Colour is an emotion, it always is. Think of a blue sky versus a grey one, versus a pink-tinged orange one or the deep velvety blue or black, all rife with completely different moods and hence emotions. Of all the expressionist painters, say Van Gogh who brought sunny, cheery sunflowers to life or Monet who poured a dull hue over every scene, or Matisse who defined block, opaque colour in a different narrative. But an artist who gave colour it’s due, without a subject, or rather a subject that could be arrived at by the bystander themself is Rothko.

A New York based artist of Russian origin (now that park of Russia is present day Latvia), who painted rectangular floating clouds of art on a large scale canvas to bring out raw, unfiltered colour and hence raw, unfiltered emotion. It is said that in a gallery filled with Rothkos, the average museum goers have been filled with joy or brought to tears at their own accord. He intended to provoke tragedy, ecstasy, doom, as he says. Though his artistic evolution saw him begin with early figurative works and urban scenes, to a period of transition figuring biomorphic abstraction influenced by mythology and surrealism, finally abandoning all rules with his Colour-field work, his mature works feature two or three soft-edged rectangular floating clouds of saturated colour on a contrasting coloured background. The large canvases that he usually painted on be believed could create a sense on intimacy and a rich spiritual experience for the viewer. He insisted his paintings were not merely about color relationships, but were dramas designed to communicate basic human emotions.

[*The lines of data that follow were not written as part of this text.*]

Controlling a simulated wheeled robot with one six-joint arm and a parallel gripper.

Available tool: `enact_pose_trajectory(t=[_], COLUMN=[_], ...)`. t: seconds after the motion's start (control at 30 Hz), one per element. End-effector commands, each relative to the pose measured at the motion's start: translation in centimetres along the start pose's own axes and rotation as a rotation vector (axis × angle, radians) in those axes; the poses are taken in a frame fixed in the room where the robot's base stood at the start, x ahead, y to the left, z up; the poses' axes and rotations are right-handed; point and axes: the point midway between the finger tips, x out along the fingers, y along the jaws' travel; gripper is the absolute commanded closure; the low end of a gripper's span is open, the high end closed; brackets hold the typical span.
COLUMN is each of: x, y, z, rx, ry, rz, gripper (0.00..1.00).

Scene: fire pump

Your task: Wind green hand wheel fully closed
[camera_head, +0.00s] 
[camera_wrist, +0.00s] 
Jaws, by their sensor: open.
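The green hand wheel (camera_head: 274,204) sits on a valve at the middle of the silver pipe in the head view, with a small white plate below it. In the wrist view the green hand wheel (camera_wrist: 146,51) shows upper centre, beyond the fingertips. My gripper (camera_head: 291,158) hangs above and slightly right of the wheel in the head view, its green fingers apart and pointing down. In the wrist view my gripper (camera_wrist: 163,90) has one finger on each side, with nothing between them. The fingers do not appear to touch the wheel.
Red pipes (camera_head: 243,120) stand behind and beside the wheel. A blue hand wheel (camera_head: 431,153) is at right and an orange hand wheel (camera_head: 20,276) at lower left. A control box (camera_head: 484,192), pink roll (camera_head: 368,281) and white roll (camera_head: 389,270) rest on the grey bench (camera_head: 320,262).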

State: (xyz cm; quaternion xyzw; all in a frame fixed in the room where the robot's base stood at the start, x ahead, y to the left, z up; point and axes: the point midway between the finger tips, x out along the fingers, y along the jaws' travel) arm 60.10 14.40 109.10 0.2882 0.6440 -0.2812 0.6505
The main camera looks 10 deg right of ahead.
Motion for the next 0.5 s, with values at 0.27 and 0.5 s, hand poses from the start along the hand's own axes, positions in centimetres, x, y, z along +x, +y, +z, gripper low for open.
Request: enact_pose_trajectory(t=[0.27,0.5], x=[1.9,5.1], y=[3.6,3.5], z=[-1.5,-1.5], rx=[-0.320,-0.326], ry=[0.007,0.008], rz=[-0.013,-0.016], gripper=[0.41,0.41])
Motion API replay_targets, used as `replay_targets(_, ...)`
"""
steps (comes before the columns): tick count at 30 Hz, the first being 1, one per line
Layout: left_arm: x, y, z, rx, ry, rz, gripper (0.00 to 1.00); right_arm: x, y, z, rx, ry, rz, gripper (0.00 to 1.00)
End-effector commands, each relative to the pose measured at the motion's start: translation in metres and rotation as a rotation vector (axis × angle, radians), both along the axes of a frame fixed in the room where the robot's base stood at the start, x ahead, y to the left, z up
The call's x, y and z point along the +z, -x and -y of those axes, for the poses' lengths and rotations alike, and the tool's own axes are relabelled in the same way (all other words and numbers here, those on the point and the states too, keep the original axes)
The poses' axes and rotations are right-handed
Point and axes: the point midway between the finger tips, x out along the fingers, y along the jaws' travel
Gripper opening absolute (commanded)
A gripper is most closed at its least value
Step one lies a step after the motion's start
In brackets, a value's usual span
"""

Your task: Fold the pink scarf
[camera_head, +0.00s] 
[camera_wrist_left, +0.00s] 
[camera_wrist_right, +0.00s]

It is true, when one observes a Rothko its floods one with a serie of emotions, while yellow, red and orange are truly uplifting, black, burgundy and maroon could be equally devastating. Its the colour field when our visual senses are flooded with swathes of opaque solid colour and evoke an experience of seeing that colour balanced with another. In this day and age of extreme information, where we can even live vicariously through pictures that can at times be microscopical in nature, that have so much information that it can feel like we have lived it in real, it is a welcome break to have abstraction in art that bring one back to one’s body and feelings. A lot of talk and research is being done in this world on meditation and its benefits, that solely impress to bring one back to oneself in this world that offers a myriad of experiences, can we go back to experiencing oneself. One of the best ways to meditate and ground oneself, could simply be to watch a Rothko painting, or equivalent work that are a part of the Colour-Field painting. The best part of a Rothko or how it stands apart from all the others is the fact that the soft edges of the clouds are almost surreal, but then he had me with the colours and what they are paired with.